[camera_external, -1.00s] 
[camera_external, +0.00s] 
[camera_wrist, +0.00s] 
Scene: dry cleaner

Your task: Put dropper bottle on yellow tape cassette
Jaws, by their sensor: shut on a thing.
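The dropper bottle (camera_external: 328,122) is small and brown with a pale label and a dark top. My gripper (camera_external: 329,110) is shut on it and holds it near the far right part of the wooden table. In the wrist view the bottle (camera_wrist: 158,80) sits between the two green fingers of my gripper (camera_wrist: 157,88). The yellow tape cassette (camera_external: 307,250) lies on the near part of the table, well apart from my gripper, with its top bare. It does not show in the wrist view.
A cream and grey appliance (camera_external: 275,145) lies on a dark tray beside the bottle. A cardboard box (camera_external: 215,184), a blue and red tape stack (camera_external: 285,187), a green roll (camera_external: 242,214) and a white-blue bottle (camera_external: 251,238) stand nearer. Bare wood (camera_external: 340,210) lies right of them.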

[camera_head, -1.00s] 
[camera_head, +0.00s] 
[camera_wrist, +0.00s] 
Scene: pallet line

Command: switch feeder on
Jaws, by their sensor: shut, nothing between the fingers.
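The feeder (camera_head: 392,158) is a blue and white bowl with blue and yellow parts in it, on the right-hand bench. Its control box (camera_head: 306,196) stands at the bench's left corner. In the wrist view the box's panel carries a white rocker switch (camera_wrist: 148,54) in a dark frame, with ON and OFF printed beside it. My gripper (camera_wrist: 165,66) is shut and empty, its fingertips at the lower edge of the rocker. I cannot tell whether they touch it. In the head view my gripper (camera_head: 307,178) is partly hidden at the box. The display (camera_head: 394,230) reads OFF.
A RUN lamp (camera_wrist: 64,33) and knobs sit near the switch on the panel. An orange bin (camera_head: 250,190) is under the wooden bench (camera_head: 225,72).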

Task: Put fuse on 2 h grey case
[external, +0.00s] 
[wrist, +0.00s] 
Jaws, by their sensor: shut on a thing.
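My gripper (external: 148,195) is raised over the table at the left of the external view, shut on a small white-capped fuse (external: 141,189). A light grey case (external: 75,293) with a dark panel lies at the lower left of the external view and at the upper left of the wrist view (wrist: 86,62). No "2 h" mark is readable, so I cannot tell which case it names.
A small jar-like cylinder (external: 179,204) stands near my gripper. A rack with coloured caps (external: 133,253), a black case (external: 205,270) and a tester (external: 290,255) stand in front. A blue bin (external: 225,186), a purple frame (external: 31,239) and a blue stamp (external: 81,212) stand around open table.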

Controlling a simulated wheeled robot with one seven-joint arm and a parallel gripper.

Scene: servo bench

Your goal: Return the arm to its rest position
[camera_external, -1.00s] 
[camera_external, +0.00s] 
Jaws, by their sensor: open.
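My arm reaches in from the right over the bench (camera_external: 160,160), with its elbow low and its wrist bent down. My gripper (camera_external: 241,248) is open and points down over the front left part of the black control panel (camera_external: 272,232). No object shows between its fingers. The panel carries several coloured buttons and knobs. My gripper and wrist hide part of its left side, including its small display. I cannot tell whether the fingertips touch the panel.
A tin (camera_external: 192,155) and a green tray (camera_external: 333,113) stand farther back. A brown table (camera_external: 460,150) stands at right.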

## WHAT TO WORK ON
Beginning at the line that holds "Task: Put fuse on 2 h grey case", write out word for word each line through the end of the records.

## COMPLETED EXERCISE
Task: Put fuse on 2 h grey case
[external, +0.00s] 
[wrist, +0.00s] 
Jaws, by their sensor: shut on a thing.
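My gripper (external: 148,195) is raised over the table at the left of the external view, shut on a small white-capped fuse (external: 141,189). A light grey case (external: 75,293) with a dark panel lies at the lower left of the external view and at the upper left of the wrist view (wrist: 86,62). No "2 h" mark is readable, so I cannot tell which case it names.
A small jar-like cylinder (external: 179,204) stands near my gripper. A rack with coloured caps (external: 133,253), a black case (external: 205,270) and a tester (external: 290,255) stand in front. A blue bin (external: 225,186), a purple frame (external: 31,239) and a blue stamp (external: 81,212) stand around open table.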

Controlling a simulated wheeled robot with one seven-joint arm and a parallel gripper.

Scene: servo bench

Your goal: Return the arm to its rest position
[camera_external, -1.00s] 
[camera_external, +0.00s] 
Jaws, by their sensor: open.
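My arm reaches in from the right over the bench (camera_external: 160,160), with its elbow low and its wrist bent down. My gripper (camera_external: 241,248) is open and points down over the front left part of the black control panel (camera_external: 272,232). No object shows between its fingers. The panel carries several coloured buttons and knobs. My gripper and wrist hide part of its left side, including its small display. I cannot tell whether the fingertips touch the panel.
A tin (camera_external: 192,155) and a green tray (camera_external: 333,113) stand farther back. A brown table (camera_external: 460,150) stands at right.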

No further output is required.